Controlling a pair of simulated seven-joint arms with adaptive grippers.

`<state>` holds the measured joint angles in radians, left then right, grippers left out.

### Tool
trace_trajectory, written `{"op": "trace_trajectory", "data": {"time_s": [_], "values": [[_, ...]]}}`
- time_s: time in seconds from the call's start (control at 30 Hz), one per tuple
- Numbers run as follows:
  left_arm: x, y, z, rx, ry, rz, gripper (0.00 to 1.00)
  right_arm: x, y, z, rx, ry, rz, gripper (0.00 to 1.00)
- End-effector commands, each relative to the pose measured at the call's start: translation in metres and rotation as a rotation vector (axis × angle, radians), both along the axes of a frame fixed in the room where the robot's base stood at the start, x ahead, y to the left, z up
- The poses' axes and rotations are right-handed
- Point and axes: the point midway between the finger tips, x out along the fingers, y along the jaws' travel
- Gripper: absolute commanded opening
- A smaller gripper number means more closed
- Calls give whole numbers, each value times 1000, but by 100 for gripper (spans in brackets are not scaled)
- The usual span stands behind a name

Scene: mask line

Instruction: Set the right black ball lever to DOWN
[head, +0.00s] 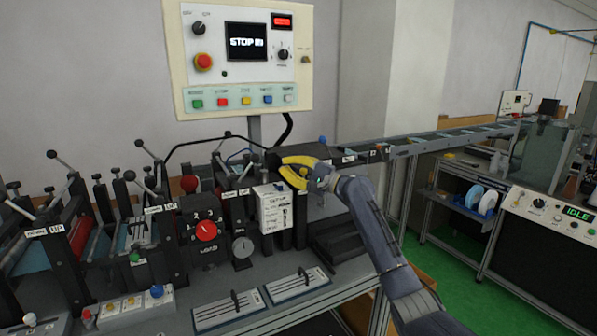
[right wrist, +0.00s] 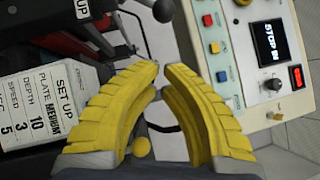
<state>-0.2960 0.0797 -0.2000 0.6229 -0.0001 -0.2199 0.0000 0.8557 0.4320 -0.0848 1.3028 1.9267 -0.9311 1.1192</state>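The right station's black ball lever (head: 227,133) slants up and left from the machine, its base behind other parts. A second black ball end (head: 216,154) slants the same way nearer to me. The UP label (head: 243,192) is on this station. In the right wrist view a black ball (right wrist: 163,10) on a metal rod shows at the top edge, right of an UP label (right wrist: 82,9). My right gripper (head: 283,167) is right of the lever, apart from it. In the wrist view its yellow fingertips (right wrist: 162,67) nearly meet with nothing between them. My left gripper is out of view.
The white SET UP card (head: 273,207) stands just below my right gripper. The control panel (head: 243,98) hangs above. A red dial (head: 206,231) and other levers crowd the left. A conveyor (head: 440,138) runs off to the right.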

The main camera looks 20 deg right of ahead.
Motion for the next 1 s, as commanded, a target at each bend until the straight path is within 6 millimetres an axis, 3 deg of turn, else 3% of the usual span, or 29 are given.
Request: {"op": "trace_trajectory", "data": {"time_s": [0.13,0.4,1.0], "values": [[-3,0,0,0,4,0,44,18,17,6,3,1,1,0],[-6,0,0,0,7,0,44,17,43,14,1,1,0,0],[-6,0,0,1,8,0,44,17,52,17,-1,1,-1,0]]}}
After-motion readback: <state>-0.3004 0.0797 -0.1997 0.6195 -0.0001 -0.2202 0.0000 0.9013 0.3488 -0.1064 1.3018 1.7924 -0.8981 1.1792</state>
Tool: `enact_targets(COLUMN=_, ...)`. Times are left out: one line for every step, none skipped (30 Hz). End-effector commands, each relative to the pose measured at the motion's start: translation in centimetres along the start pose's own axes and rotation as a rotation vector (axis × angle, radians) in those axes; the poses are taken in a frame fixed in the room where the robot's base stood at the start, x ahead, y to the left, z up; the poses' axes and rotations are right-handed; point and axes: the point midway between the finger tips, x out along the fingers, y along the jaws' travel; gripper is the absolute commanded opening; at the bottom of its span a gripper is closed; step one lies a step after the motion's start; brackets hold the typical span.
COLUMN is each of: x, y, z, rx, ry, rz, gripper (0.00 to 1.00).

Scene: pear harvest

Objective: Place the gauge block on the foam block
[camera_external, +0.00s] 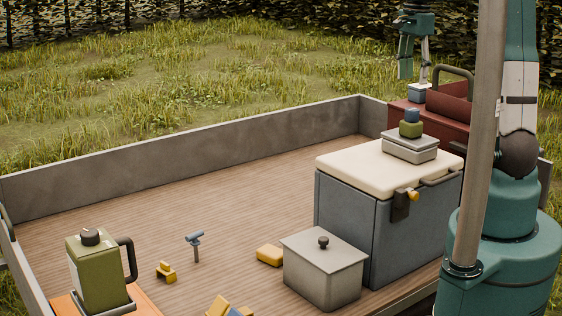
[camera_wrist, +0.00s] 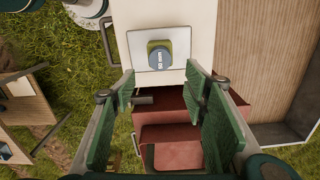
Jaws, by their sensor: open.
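A blue-grey piece with dark lettering, apparently the gauge block (camera_external: 411,115), rests on top of a green block, apparently the foam block (camera_external: 411,129). In the wrist view the lettered piece (camera_wrist: 159,60) lies over the green block (camera_wrist: 151,45), whose edge shows around it. Both stand on a grey box (camera_external: 410,147) on the cream lid of a cooler. My gripper (camera_external: 415,65) is open and empty, raised above the red toolbox behind the cooler. In the wrist view its green fingers (camera_wrist: 165,100) are spread apart, clear of both blocks.
The cooler (camera_external: 335,220) has a cream lid (camera_external: 350,172). A lidded grey bin (camera_external: 325,270), green canister (camera_external: 98,275) and small parts occupy the wooden bed (camera_external: 240,210).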

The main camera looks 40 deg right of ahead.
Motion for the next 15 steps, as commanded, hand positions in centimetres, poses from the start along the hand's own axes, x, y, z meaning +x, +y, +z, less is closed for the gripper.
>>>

### [Set exercise]
Quote every record above exactly, omitting any pictures they contain.

### [Response]
Controlling a pair of simulated seven-joint arms with adaptive grippers.

`<state>` holds the measured joint angles in radians, left then right, grippers left out.

### Tool
trace_trajectory, written `{"op": "trace_trajectory", "data": {"time_s": [_], "values": [[_, ...]]}}`
- time_s: time in seconds from the call's start (control at 30 Hz), one per tuple
- Numbers run as follows:
  left_arm: x, y, z, rx, ry, rz, gripper (0.00 to 1.00)
  right_arm: x, y, z, rx, ry, rz, gripper (0.00 to 1.00)
- End-effector commands, each relative to the pose measured at the call's start: translation in metres and rotation as a rotation vector (axis × angle, radians), both along the axes of a frame fixed in the room where the robot's base stood at the start, x ahead, y to the left, z up
- The poses' axes and rotations are right-handed
- Point and axes: the point midway between the finger tips, x out along the fingers, y along the jaws' travel
- Gripper: absolute commanded opening
- A smaller gripper number means more closed
- Calls give whole numbers, each value times 1000, but by 100 for gripper (spans in brackets are not scaled)
- The usual span stands behind a name

Scene: mask line

Instruction: Set the right black ball lever to DOWN
[head, +0.00s] 
[right wrist, +0.00s] 
<state>-0.2960 0.0797 -0.2000 0.6229 -0.0001 -0.2199 0.0000 0.8557 0.4320 -0.0848 1.3028 1.9267 -0.9311 1.1192</state>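The right station's black ball lever (head: 227,133) slants up and left from the machine, its base behind other parts. A second black ball end (head: 216,154) slants the same way nearer to me. The UP label (head: 243,192) is on this station. In the right wrist view a black ball (right wrist: 163,10) on a metal rod shows at the top edge, right of an UP label (right wrist: 82,9). My right gripper (head: 283,167) is right of the lever, apart from it. In the wrist view its yellow fingertips (right wrist: 162,67) nearly meet with nothing between them. My left gripper is out of view.
The white SET UP card (head: 273,207) stands just below my right gripper. The control panel (head: 243,98) hangs above. A red dial (head: 206,231) and other levers crowd the left. A conveyor (head: 440,138) runs off to the right.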

The main camera looks 20 deg right of ahead.
Motion for the next 1 s, as commanded, a target at each bend until the straight path is within 6 millimetres an axis, 3 deg of turn, else 3% of the usual span, or 29 are given.
Request: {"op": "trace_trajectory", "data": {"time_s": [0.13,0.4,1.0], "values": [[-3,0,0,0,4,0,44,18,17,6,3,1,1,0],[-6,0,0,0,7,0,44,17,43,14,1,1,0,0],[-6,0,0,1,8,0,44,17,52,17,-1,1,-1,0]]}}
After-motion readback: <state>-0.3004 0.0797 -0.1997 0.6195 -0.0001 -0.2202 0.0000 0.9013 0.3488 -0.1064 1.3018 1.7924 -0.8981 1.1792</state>
Tool: `enact_targets(COLUMN=_, ...)`. Times are left out: one line for every step, none skipped (30 Hz). End-effector commands, each relative to the pose measured at the motion's start: translation in centimetres along the start pose's own axes and rotation as a rotation vector (axis × angle, radians) in those axes; the poses are taken in a frame fixed in the room where the robot's base stood at the start, x ahead, y to the left, z up; the poses' axes and rotations are right-handed; point and axes: the point midway between the finger tips, x out along the fingers, y along the jaws' travel; gripper is the absolute commanded opening; at the bottom of its span a gripper is closed; step one lies a step after the motion's start; brackets hold the typical span.
COLUMN is each of: x, y, z, rx, ry, rz, gripper (0.00 to 1.00).

Scene: pear harvest

Objective: Place the gauge block on the foam block
[camera_external, +0.00s] 
[camera_wrist, +0.00s] 
Jaws, by their sensor: open.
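A blue-grey piece with dark lettering, apparently the gauge block (camera_external: 411,115), rests on top of a green block, apparently the foam block (camera_external: 411,129). In the wrist view the lettered piece (camera_wrist: 159,60) lies over the green block (camera_wrist: 151,45), whose edge shows around it. Both stand on a grey box (camera_external: 410,147) on the cream lid of a cooler. My gripper (camera_external: 415,65) is open and empty, raised above the red toolbox behind the cooler. In the wrist view its green fingers (camera_wrist: 165,100) are spread apart, clear of both blocks.
The cooler (camera_external: 335,220) has a cream lid (camera_external: 350,172). A lidded grey bin (camera_external: 325,270), green canister (camera_external: 98,275) and small parts occupy the wooden bed (camera_external: 240,210).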

The main camera looks 40 deg right of ahead.
Motion for the next 15 steps, as commanded, hand positions in centimetres, poses from the start along the hand's own axes, x, y, z meaning +x, +y, +z, less is closed for the gripper.
>>>

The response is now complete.